» AIM OF THE EXERCISE
Extract every line from the records below that contains the word "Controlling".

» RECORDS FOR THIS TASK
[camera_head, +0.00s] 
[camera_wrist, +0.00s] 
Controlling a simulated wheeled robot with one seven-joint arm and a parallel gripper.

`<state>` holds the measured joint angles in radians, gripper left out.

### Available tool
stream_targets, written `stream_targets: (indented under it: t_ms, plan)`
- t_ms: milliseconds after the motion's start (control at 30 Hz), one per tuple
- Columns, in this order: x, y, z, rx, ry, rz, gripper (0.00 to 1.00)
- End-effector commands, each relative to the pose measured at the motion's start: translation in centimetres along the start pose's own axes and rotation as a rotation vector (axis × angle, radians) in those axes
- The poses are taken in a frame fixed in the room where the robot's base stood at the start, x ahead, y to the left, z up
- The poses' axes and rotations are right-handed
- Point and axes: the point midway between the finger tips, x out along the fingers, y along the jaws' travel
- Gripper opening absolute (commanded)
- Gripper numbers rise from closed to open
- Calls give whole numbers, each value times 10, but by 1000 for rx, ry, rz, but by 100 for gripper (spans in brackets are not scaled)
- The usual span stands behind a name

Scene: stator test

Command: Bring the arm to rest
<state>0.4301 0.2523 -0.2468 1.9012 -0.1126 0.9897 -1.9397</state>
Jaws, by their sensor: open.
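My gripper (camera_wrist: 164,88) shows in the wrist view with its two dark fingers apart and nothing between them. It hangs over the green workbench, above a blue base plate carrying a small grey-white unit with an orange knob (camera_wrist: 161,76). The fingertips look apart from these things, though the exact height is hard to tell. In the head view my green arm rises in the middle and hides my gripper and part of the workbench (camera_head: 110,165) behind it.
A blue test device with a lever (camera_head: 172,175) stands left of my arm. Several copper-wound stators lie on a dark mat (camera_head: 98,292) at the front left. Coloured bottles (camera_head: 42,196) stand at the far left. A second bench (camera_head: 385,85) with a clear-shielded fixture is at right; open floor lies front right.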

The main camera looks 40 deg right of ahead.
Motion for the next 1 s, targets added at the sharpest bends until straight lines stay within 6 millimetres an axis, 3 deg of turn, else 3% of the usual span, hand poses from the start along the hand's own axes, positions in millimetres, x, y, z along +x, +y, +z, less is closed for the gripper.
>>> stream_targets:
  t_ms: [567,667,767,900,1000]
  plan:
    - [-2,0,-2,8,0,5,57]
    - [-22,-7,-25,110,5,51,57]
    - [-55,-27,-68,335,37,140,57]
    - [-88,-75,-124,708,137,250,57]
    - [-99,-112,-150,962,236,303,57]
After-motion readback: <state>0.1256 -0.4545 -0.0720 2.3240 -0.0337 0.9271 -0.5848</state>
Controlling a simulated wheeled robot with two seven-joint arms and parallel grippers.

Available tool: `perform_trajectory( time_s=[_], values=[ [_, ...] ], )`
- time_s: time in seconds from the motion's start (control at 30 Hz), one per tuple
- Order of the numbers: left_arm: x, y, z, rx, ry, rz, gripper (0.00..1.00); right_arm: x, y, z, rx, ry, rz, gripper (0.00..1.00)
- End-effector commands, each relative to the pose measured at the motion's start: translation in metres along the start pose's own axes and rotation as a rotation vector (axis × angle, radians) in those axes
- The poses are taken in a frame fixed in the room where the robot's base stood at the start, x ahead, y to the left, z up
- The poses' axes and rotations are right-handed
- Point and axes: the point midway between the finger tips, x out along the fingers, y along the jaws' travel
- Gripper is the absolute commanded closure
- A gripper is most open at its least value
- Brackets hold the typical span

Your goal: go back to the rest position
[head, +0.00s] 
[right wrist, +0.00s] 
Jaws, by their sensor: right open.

» OUTPUT
Controlling a simulated wheeled robot with one seven-joint arm and a parallel gripper.
Controlling a simulated wheeled robot with two seven-joint arms and parallel grippers.

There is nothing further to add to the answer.